An aerospace lab might seem an unlikely place to find inspiration for guitar building and innovation, but that's where luthier Kevin Ryan prototyped his first guitar design. Bringing contemporary design elements and advanced tooling into guitar making, Ryan was part of the new look, feel, and performance of acoustic instruments that came about in the early 2000s. Ryan Guitars combine beauty, comfort, innovation and performance, while making responsible use of the planet’s natural resources.
The Ryan Mission Grand Concert has garnered a well-deserved reputation with fingerstyle guitarists. With a mid-size body that is deep like a jumbo, the Mission GC offers crisp clarity and balance. This 2001 Mission GC illustrates that description nicely. It has a long 25-3/4" scale, which keeps the Sitka Spruce top quick, articulate, and responsive. For back and sides, this Mission GC has book-matched East Indian Rosewood.
All of the details are elegant and high-end—everything you could want from a boutique, independent luthier. The Abalone rosette, Abalone top border, and Abalone back strip are eye-catching, and the Figured Koa binding is accented by wood purfling. It has a cutaway for access into the upper register, and there's even a McIntyre Feather pickup under the hood. Gotoh 510 tuners, 1-3/4" nut width, 2-1/4" spacing at the saddle. Like most guitars, it has a pretty peghead overlay, but it also has a peghead underlay—that's a difficult detail that artfully delivered on this fantastic guitar.
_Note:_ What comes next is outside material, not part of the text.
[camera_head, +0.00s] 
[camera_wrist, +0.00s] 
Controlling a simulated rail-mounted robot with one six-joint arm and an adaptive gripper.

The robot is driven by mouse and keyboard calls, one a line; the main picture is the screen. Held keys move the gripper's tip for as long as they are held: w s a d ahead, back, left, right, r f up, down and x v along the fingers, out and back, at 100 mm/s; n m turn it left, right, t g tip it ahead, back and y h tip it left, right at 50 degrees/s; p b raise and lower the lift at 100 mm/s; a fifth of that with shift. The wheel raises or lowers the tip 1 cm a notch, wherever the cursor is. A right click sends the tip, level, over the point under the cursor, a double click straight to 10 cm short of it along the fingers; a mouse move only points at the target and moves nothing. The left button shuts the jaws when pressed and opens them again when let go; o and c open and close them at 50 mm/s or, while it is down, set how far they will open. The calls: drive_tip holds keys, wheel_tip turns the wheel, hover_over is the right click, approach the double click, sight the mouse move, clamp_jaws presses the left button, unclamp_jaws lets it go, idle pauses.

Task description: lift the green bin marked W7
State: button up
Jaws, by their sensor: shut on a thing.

This 2001 Ryan Mission Grand Concert shows some signs of play and use, especially on the top around the edges of the pickguard (see photos). There is a small chip in the binding on the back edge near the end block, and the lacquer finish looks to have set into the grain of the rosewood, especially on the sides. It looks like other more-invasive pickups have been used (there's a glued strip of rosewood next to the neck block that held a 9V compartment), but the McIntyre Feather is a nice choice. It includes a Calton case, and it is set up to play clear, smooth, and true all the way down the fingerboard. In fact, the saddle is precisely compensated so that every note comes through in tune.